Dec. 12 (Bloomberg)—The Federal Reserve refused a request by Bloomberg News to disclose the recipients of more than $2 trillion of emergency loans from U.S. taxpayers and the assets the central bank is accepting as collateral.
Bloomberg filed suit Nov. 7 under the U.S. Freedom of Information Act requesting details about the terms of 11 Fed lending programs, most created during the deepest financial crisis since the Great Depression.
The Fed responded Dec. 8, saying it’s allowed to withhold internal memos as well as information about trade secrets and commercial information. The institution confirmed that a records search found 231 pages of documents pertaining to some of the requests.
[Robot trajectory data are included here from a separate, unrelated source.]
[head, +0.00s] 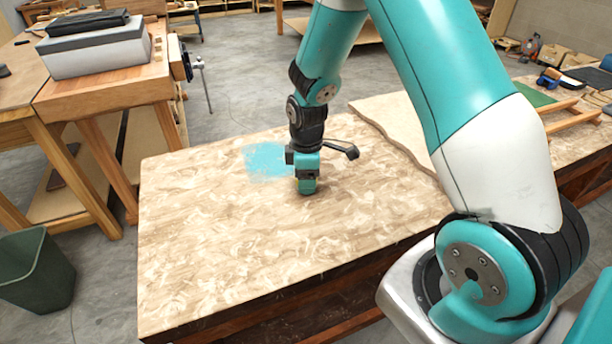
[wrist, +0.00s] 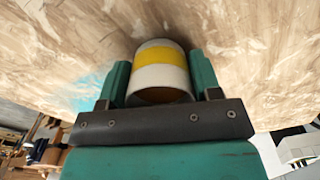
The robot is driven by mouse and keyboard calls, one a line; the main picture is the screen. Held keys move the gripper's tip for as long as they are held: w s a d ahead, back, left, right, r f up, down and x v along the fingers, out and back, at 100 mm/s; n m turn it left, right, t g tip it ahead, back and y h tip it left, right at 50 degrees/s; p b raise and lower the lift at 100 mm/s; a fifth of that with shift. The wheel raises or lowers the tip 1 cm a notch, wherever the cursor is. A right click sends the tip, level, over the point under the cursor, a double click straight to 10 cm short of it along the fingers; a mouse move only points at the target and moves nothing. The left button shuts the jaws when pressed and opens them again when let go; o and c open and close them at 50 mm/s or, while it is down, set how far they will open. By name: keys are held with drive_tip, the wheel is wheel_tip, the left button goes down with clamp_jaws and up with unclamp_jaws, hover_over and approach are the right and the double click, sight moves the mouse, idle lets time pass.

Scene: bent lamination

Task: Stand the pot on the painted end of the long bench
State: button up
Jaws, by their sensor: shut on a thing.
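The pot (wrist: 160,75) is a round piece with white and yellow bands, seen in the wrist view between the two green fingers. My gripper (head: 306,188) is shut on it, low over the long bench (head: 210,250). The pot is hidden behind the gripper in the head view. I cannot tell whether its base touches the bench. The painted end shows as a light-blue patch (head: 262,163) just left of and behind my gripper. The paint also shows at the left in the wrist view (wrist: 92,90).
A raised wavy-edged board (head: 385,125) lies right of my gripper. Green and wooden pieces (head: 565,118) lie farther right. The bench's front left is bare.

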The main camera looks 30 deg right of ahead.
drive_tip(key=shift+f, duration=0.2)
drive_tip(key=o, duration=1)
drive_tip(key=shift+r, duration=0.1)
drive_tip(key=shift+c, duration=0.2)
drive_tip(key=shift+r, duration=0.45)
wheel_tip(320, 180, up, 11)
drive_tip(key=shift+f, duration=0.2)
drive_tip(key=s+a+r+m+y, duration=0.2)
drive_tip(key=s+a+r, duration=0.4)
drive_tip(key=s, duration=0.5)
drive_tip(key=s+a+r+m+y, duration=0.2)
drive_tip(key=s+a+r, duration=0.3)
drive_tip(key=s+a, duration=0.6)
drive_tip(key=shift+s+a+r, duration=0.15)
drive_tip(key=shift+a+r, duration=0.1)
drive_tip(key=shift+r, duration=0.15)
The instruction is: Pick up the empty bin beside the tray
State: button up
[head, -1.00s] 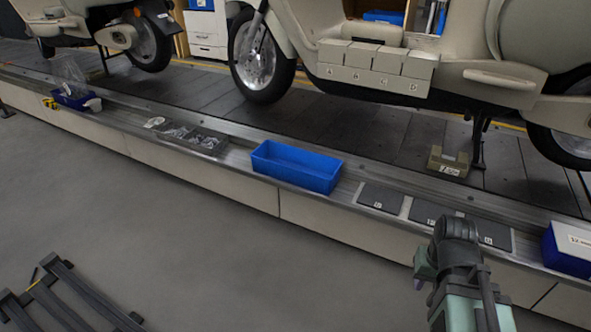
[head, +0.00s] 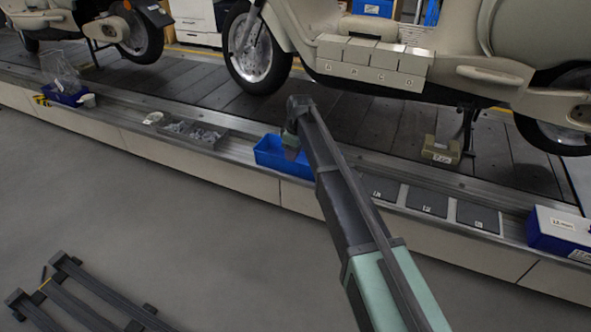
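The empty blue bin (head: 270,153) sits on the ledge along the conveyor, right of the grey tray (head: 222,140). The tray is divided and holds small clear-looking parts. My arm reaches over the bin's right part and hides it. My gripper (head: 291,150) is small and dark at the arm's end, over or at the bin. I cannot tell whether it touches the bin or whether its fingers are open.
Several dark flat plates (head: 427,203) lie on the ledge to the right, then a blue box with a white top (head: 560,226). A small beige box (head: 440,150) stands on the slats. Scooters stand behind. A dark frame (head: 80,295) lies on the floor at lower left.

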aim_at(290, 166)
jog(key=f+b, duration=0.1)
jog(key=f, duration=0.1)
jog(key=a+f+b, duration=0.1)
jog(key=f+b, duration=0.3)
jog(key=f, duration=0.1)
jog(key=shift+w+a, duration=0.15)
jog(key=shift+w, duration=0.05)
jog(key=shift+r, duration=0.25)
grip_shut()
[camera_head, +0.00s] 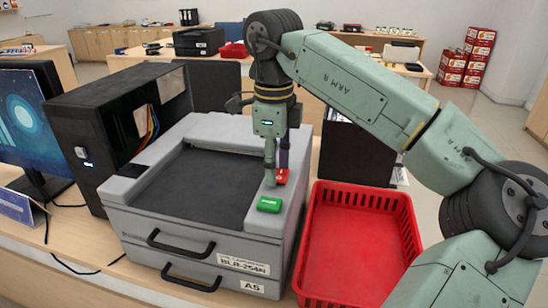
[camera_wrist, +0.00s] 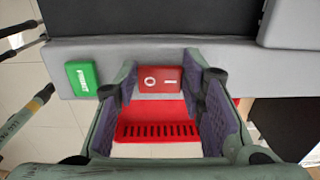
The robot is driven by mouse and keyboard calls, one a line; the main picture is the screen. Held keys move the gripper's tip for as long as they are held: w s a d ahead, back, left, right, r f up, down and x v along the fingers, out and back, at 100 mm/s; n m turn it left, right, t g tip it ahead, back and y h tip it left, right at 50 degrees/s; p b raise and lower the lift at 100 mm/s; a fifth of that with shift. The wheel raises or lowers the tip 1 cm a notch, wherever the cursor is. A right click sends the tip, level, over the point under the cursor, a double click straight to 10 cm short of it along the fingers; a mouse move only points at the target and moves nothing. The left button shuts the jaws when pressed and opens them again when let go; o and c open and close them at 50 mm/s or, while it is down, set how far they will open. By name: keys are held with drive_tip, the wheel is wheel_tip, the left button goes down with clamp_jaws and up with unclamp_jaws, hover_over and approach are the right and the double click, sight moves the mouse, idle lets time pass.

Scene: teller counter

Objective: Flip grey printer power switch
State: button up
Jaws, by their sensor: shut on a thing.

“If they told us what they held, we would know the potential losses that the government may take and that’s what they don’t want us to know,” said Carlos Mendez, a senior managing director at New York-based ICP Capital LLC, which oversees $22 billion in assets.
Trade secrets are all well and good, but when you demand that the taxpayers bail you and/or your business out you open yourself up to public scrutiny.
When the taxpayers’ dollars are involved the taxpayers absolutely have a right to know. It’s ridiculous to suggest that they do not.